:: DATA EXCERPT

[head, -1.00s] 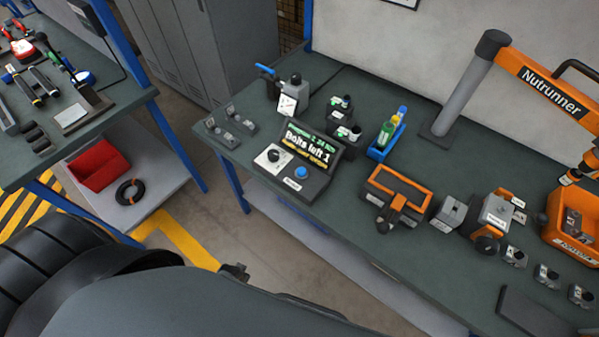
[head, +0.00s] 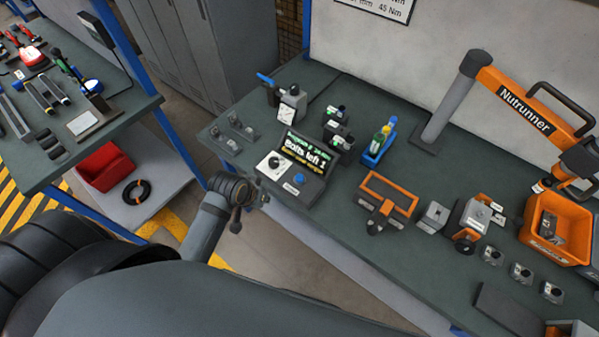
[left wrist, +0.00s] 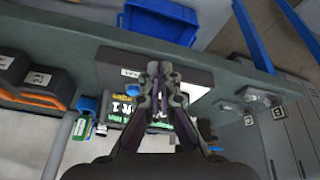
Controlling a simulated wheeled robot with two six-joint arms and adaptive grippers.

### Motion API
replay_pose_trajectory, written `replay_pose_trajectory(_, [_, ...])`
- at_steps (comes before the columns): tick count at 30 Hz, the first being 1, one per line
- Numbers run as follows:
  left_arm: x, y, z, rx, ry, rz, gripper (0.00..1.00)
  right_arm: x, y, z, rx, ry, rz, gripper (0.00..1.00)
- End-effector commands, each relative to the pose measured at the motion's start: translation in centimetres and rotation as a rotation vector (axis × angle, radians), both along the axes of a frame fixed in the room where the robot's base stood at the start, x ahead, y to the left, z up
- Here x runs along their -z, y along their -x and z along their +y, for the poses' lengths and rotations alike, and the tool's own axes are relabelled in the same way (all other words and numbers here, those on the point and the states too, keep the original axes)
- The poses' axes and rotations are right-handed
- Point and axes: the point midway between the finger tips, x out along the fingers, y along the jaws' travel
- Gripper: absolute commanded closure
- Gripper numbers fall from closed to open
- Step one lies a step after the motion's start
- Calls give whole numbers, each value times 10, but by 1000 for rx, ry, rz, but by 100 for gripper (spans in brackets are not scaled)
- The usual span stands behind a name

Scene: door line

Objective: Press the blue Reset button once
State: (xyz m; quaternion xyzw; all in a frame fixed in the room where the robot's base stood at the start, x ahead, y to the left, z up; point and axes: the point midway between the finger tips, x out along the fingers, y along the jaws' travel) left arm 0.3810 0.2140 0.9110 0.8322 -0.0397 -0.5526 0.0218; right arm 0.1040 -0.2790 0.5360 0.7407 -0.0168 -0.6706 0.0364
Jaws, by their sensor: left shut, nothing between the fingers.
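The blue Reset button (head: 298,179) sits on the sloped front of a dark control box (head: 318,190) near the bench's front edge. In the left wrist view the blue button (left wrist: 133,90) shows just left of my fingers. The box's lit screen reads "Bolts left 1". My left gripper (head: 262,198) is at the bench's front edge, left of the button and apart from it in the head view. In the left wrist view its fingers (left wrist: 160,70) are shut, empty, and cover part of the box. My right gripper is not in view.
A black knob on a white plate (head: 268,169) is beside the button. An orange-framed fixture (head: 388,193) stands right of the box, and a blue bottle holder (head: 376,154) behind. A blue bin (left wrist: 160,22) shows below the bench edge. A grey bench with tools is at left.

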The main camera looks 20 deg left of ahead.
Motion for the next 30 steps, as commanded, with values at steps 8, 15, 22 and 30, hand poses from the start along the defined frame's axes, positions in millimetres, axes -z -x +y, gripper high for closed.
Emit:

::::

(EXERCISE DIRECTIONS)
Output nothing except the lines from the line with "- Point and" through the line with "Objective: Press the blue Reset button once", copied exactly, end lines included.

(SOLVED PROBLEM)
- Point and axes: the point midway between the finger tips, x out along the fingers, y along the jaws' travel
- Gripper: absolute commanded closure
- Gripper numbers fall from closed to open
- Step one lies a step after the motion's start
- Calls give whole numbers, each value times 10, but by 1000 for rx, ry, rz, but by 100 for gripper (spans in brackets are not scaled)
- The usual span stands behind a name

Scene: door line

Objective: Press the blue Reset button once

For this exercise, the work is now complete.